What he’s learned about Trump from impersonating him

“The attitude came first. There’s a lot of sort of Trumpy qualities to me in the sense of broad-stroke statements and ad hominem attacks on people. So I think as Trump, those things are close to my personality already. But what I learned about him is that he tells the truth. He actually tells the truth all the time. He tells the truth in two different ways. He either directly tells you, like, ‘I want to be president for 12 years.’ He’s telling the truth. He’s not lying. He says, I’m kidding, but it’s amazing that ‘I’m kidding’ has become an excuse for the leader of the free world. And then the second thing I would say is that he tells the truth in projection. So what he assigns to other people is the truth about him. So he’s a totally open book. I would say also I learned that when he’s not trying to be, he’s funny. He has a wise-ass take that sometimes is legitimately funny.”

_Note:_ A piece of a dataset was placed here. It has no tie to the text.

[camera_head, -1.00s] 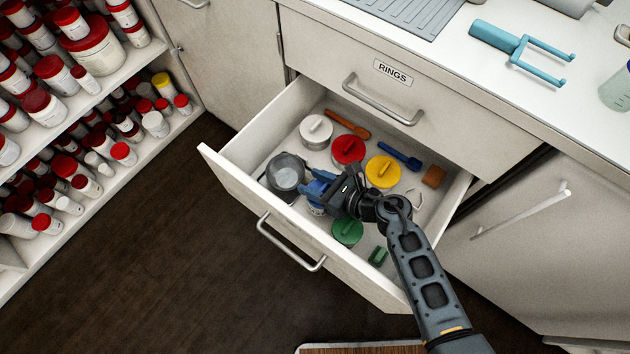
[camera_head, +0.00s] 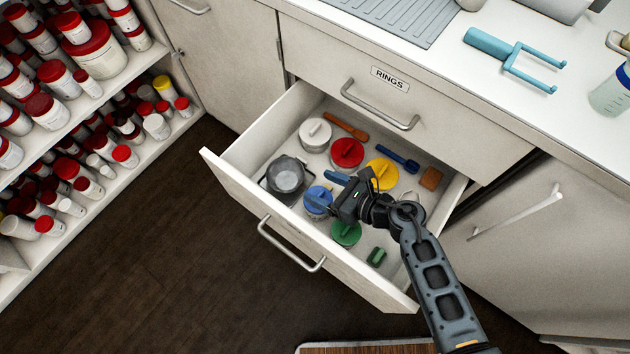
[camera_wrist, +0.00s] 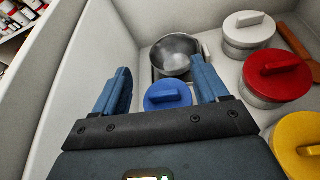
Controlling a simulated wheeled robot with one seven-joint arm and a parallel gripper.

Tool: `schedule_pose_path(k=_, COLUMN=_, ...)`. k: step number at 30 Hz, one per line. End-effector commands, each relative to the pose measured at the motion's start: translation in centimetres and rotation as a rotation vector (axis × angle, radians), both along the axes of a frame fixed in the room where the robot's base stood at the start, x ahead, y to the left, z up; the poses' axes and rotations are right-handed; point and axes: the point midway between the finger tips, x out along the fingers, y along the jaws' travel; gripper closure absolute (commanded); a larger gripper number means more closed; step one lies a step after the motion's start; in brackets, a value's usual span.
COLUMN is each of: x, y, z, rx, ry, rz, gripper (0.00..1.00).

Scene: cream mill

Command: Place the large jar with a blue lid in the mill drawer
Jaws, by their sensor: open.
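The jar with a blue lid (camera_head: 317,200) stands upright in the open drawer (camera_head: 222,178), between the metal pot and the green-lidded jar. In the wrist view the blue lid (camera_wrist: 168,97) shows between and beyond my two blue fingers, with its lower part hidden by the gripper body. My gripper (camera_head: 333,190) is open and empty, just to the right of the blue lid. The fingers (camera_wrist: 160,90) stand apart from the lid on both sides in the wrist view.
The drawer also holds a metal pot (camera_head: 286,176), a white-lidded jar (camera_head: 315,134), a red-lidded jar (camera_head: 347,153), a yellow-lidded jar (camera_head: 382,174), a green-lidded jar (camera_head: 345,234) and small tools. Shelves (camera_head: 165,130) of jars stand left. The floor (camera_head: 170,260) is clear.

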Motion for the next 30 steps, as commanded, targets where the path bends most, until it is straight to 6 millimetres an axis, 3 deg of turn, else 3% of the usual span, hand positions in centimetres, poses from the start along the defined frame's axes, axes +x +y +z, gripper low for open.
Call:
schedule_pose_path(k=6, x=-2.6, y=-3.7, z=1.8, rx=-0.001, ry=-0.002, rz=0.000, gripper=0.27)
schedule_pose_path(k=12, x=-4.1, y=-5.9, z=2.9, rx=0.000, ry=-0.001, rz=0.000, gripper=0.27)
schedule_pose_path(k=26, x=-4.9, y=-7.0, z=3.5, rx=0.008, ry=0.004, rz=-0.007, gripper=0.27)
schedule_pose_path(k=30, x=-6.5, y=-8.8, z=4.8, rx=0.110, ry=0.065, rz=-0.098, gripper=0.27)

On his bizarre feud with Alec Baldwin and SNL’s effect on politics

“I think that I think that we have different impressions. He’s done it for a long time. And I don’t care, it doesn’t matter to me. It doesn’t put any more food on my table and it doesn’t change my life at all. If my life was predicated on a Trump impression—and I’m sure he’d say the same thing—his career isn’t predicated on the Trump impression, his career is predicated on all the great movies he’s done and the great work he’s done on 30 Rock. So I feel like that whole thing came from some naive Twitter behavior on a lot of people’s parts that I wish had not happened because it’s created this thing that doesn’t exist. SNL is a total echo chamber. It reaches max 10 million people? Those people aren’t making their decisions based on what Jim Carrey does. The truth of the matter is that most of the vote is boiled down to word of mouth and what someone sees on a Facebook post. That’s the sad truth.”

Does he worry about getting ‘stuck’ impersonating Trump?

“I’m always happy to work. And I feel like you sort of let things have their natural course and it’s really your choice whether you get stuck in something or not. So if Tracey Ullman calls you and says, ‘Hey, do you want to come over to the U.K. and do Trump with me?’ You go, ‘Yeah, of course, because you’re incredible. Then when Tina Fey, your former boss, says, ‘Hey, do you want to be in my great show [Unbreakable Kimmy Schmidt as Trump]?’ you go, ‘Sure, yeah, of course, I’ll do it.’ And when a former SNL writer like Al Franken says, ‘Hey, come on my podcast and read a Trump story’— Al fucking Franken, a senator and one of the great political writers of the 20th century and 21st century—you say, yeah, of course. So I’ve said yes to things that have been incredibly high-pedigree moments in my life to get to do, to get to work with people. And they are smart enough that I know they’re not having me on as a dancing monkey. They’re having me on for the insight of what I did, I would hope.”

The 2020s are going to be the darkest decade in American history, that we’re in 1933 in Germany and that there is no hope, that we don’t have hope.

On his incredibly bleak outlook for the future

“I wanted to walk this character out the door the way I walked him in, predicting things and telling people what I think is true. The 2020s are going to be the darkest decade in American history, that we’re in 1933 in Germany and that there is no hope, that we don’t have hope. There is only darkness to come. And that’s just the truth. There will be hope in moments, but we have made a bed that we have to lie in now. And we are all in denial of our participation in how we made that bed. It’s going to be awful for everybody, but especially people of color, it will be really terrible. And I think if you’re white, your responsibility is to figure out how to get your agenda and get your bullshit out of the way and particularly to support obviously people of color in general, but particularly the Black community, which has an individual unique American trauma that we should all be responsible towards. And that includes listening to all voices, including voices that you disagree with. And I think that especially in the next coming months, they’re going to really need folks to step up and put our bodies on the line.”